Love “a strong feeling of attachment, tenderness and protectiveness for another person”
Be warned this post could get a bit sentimental and gooey so switch blogs now if you find that all too mushy.
I love my husband. Even after almost 31 years of marriage I can still turn around and spontaneously tell him so. Considering our first few “dates” were a bit weird that’s a huge achievement. When did I know I loved him? No idea. There wasn’t a light bulb moment. It wasn’t lust at first sight which I think is what most people experience when they claim love at first sight. It just crept up on me. Like ivy, there were a few tendrils weaving their way around and then suddenly I was trapped and caught up in this dense forest with no escape.
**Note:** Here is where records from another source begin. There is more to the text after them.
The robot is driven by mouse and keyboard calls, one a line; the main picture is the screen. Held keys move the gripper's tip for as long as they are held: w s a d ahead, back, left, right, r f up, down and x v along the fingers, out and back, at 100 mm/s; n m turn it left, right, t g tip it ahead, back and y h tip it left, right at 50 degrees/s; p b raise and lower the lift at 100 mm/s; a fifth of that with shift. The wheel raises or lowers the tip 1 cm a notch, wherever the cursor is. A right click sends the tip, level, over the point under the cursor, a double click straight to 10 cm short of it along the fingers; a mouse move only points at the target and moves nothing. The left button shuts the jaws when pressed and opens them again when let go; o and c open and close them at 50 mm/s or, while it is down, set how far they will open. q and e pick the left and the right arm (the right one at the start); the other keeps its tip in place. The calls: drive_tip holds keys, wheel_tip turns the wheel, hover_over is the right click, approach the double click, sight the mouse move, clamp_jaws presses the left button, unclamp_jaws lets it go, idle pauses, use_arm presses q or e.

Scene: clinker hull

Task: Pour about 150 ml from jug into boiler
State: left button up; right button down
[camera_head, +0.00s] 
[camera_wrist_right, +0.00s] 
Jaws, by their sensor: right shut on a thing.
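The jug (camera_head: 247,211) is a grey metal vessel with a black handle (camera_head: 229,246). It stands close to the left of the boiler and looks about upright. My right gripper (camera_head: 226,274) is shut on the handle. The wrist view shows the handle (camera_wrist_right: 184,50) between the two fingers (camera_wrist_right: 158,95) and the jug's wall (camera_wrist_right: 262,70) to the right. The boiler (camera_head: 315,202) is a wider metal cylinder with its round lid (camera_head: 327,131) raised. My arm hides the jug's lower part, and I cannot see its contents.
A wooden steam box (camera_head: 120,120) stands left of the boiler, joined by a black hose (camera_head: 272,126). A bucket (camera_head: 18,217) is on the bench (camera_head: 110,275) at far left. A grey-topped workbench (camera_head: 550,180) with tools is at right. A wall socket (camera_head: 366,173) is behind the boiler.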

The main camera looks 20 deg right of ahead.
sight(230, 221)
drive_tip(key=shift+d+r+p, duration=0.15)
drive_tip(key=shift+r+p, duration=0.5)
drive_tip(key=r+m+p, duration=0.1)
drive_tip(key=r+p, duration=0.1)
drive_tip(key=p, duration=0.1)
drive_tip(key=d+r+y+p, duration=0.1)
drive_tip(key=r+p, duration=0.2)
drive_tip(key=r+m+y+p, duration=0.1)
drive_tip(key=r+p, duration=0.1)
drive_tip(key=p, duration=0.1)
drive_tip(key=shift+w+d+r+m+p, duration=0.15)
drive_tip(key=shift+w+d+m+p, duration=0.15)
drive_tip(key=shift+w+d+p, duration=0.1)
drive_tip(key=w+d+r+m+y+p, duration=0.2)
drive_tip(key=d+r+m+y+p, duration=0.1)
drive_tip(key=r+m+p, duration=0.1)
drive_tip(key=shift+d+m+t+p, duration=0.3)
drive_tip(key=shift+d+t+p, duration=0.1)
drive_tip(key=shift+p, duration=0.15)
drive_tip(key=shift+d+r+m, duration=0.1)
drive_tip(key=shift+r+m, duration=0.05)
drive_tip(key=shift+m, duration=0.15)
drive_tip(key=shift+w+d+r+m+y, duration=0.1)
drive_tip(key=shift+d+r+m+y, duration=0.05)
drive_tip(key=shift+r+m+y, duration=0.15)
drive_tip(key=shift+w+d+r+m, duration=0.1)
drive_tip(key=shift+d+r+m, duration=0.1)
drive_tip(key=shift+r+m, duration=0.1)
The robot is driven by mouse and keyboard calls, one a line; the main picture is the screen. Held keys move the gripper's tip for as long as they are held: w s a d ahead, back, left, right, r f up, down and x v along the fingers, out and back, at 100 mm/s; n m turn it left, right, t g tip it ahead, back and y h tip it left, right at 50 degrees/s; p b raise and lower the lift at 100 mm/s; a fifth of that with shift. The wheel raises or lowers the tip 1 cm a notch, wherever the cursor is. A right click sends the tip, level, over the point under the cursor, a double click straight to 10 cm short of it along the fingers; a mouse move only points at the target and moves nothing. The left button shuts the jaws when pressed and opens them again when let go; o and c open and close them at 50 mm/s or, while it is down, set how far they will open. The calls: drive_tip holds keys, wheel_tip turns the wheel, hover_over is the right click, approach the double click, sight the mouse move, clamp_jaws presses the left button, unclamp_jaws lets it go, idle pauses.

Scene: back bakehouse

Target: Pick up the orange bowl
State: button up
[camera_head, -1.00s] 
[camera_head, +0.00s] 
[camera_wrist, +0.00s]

Hmm not the best analogy. Or even particularly romantic. But he’s not hugely romantic, although he does remember things like birthdays and anniversaries and I do get flowers quite often. He’s just not into big gestures. I’m not likely to see my name floating across the sky behind a plane or anything like that. Of course that’s a good thing as I would be so embarrassed.
There wasn’t even a grand gesture of a proposal more of a joint discussion. But that’s one of our strong points. We talk, to one another. About the little things and the big things. We plan together. We don’t always see eye to eye and we have very different tastes and interests but again that means we don’t drive each other mad by living in each other’s pockets. Hopefully that will mean that when we are retired and around each other much more we will be able to make that a successful transition.
He is my rock but I hope that I’m independent enough to be able to cope if and when anything happens to him. I couldn’t imagine trying to find a substitute. He is determined that he has to die first as he’s hopeless with new technology and can be a “grumpy old man” about some things and couldn’t cope without me. I reassure him by telling him the kids will take care of him if he outlives me. I know they would although they would probably find him very frustrating at times.
I find him frustrating at times. He can be pedantic. His hearing is not as good as it was but he refuses to do anything about it. Plus he snores. I think I’ve already mentioned he snores. Except of course mostly now he doesn’t thanks to the CPAP machine. Something I never thought he would persevere with but he has.
He’s also kind and generous, sociable, caring and very supportive. He is my best friend. I consider myself extremely fortunate to have found him and so I often find myself still turning to him and saying, “I love you.”